In cheese-making, the key to a tasty, and reproducable, cheese, is keeping track of the exact pH and the temperature in the active culture. You can do this with manual tools, such as a kitchen thermometer and pH-strips, but the measurements will be crude, and depend on your constant presence. That leading to inconsistencies between batches, and difficulties in tracking errors in the process.
A digital pH-meter is expensive. You can find some from €100, but you wont get built-in temperature correction for less than €250, and wireless goes beyond €350. For continous readings and the possibility to recalibrate your sensor yourself, instead of sending it to the manufacturer, add a lot more… I havn’t yet found a device capable of tweeting its readings 😉
My diy pH-sensor is not exactly cheap either. It ticks in at about €150 in material costs. I’ve seen people look pensive when they see the casing, and subconsiously push it closer to the recycling, so a slightly pricier casing than the pet bottle might be an investment. Otherwise, the bill of materials looks like:
Atlas pH meter kit $149 (EZO version)
Arduino mini pro 3.3v $1.90
NRF24L01 radio $1
DS18B20 waterproof temp sensor $1.63
Battery holder $3
With todays exchange rates, it translates to around €150.

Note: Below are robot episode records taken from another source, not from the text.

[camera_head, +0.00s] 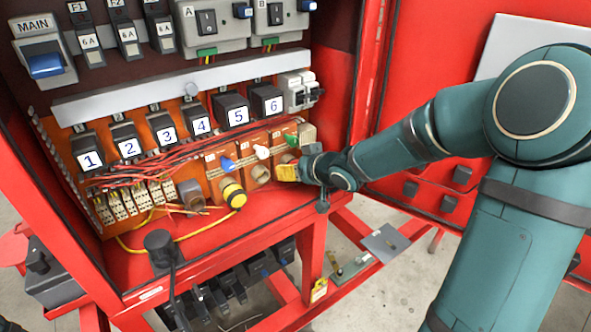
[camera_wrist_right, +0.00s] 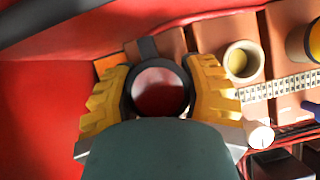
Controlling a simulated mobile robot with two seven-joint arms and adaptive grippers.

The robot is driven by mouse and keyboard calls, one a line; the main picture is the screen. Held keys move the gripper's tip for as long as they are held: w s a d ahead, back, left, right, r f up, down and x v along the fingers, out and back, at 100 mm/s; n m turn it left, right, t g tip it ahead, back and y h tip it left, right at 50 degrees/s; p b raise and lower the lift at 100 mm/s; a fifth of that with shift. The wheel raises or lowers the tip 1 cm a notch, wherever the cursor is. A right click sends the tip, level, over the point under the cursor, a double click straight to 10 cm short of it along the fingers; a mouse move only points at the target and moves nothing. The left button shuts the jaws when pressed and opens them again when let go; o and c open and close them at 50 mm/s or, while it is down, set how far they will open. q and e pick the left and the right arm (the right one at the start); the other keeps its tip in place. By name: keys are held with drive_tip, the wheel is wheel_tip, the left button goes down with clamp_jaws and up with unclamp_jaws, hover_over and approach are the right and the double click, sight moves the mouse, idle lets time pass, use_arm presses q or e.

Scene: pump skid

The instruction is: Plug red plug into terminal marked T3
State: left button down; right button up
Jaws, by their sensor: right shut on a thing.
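My right gripper (camera_head: 288,172) is at the right end of the terminal row in the head view. Its yellow fingers in the right wrist view (camera_wrist_right: 162,95) are shut on the red plug (camera_wrist_right: 160,92), a round dark-rimmed piece with a dark red face. The plug is hidden in the head view. A terminal block with a round beige socket (camera_head: 258,174) is just left of the gripper. That socket also shows in the right wrist view (camera_wrist_right: 241,62). The block beside the gripper is partly covered; I cannot tell whether the plug touches it. Terminal markings are too small to read. My left gripper is not in view.
Red wires (camera_head: 150,165) run above the terminals. The cabinet's red side frame (camera_head: 350,70) stands close to my right arm.

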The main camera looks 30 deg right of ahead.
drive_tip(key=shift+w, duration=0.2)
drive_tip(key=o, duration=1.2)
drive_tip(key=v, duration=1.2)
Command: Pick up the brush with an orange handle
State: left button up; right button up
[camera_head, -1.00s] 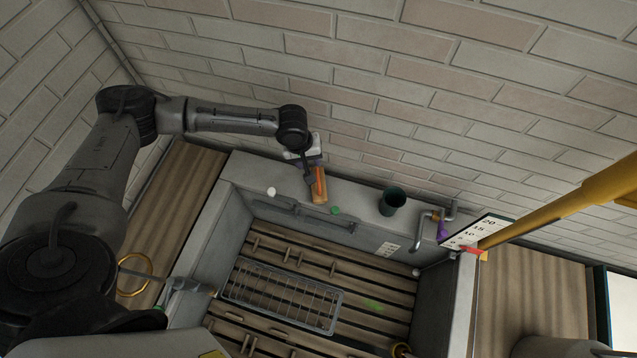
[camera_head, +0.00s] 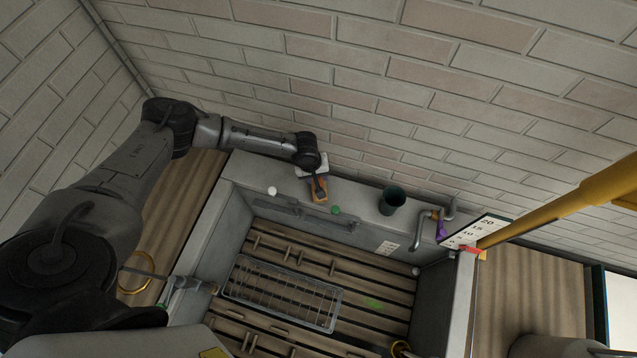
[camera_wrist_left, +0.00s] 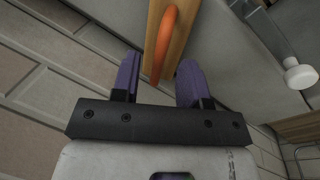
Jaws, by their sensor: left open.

If you’re setting up a new sensor network, you need a radio gateway and a computer to run the controller software on too
Arduino nano $6
NRF24L01 radio $1
Old computer or raspberry pi $25-$50
You can order everything from ebay or aliexpress through the Mysensors store, but the items listed there may not always be availible in singel packages. Anyway, you will need more of those radios.
Shipping is usually free from China (who is paying that?), but the pH-kit comes from the US, so add a few euros for shipping and customs.
Measures pH-level in fluids and semi-solid compounds.
Calculates the correct pH from the latest temperature reading.
30 seconds between samples.
Continous measuring, just leave the probe in the milk and watch the readings.
Wireless transfer of data to the raspberry pi based controller unit
Presents the readings as a datastream or in nice graphs in a web interface. Use your phone or tablet to monitor the process from anywhere.
FTDI USB programmer, to program the arduino mini pro and perform calibration. If you use arduino nano instead, you can skip this, but the nano is more expensive and power consuming.
Soldering iron, lead, soldering paste.
Computer with arduino ide or codebender running.
Pliers, knives, screwdrivers and that kind of stuff.
Basic soldering. The only soldering done in my prototype is on the on/off switch. For a sturdy and reliable device to use in a kitchen environment, I recommend soldering the connections rather than using Dupont cables.
Basic programming. You can clone my code from codebender and hope it will work out of the box, but since things changed quickly on the internets of things, you will probably need to change some code to adapt to new version etc. So some understanding of coding will be helpful.
Arduino/MCU experiences. I wouldn’t recommend to make this your first microcontroller or Mysensors project. Start out with a simple blinking light and then a temperature sensor to make sure you get the IDE and Mysensors API.
Raspberry pi/Linux experiences. You could use a Windows computer as controller and user interface server, but if you’re up to arduino hacking, you might as well use an embedded device right away.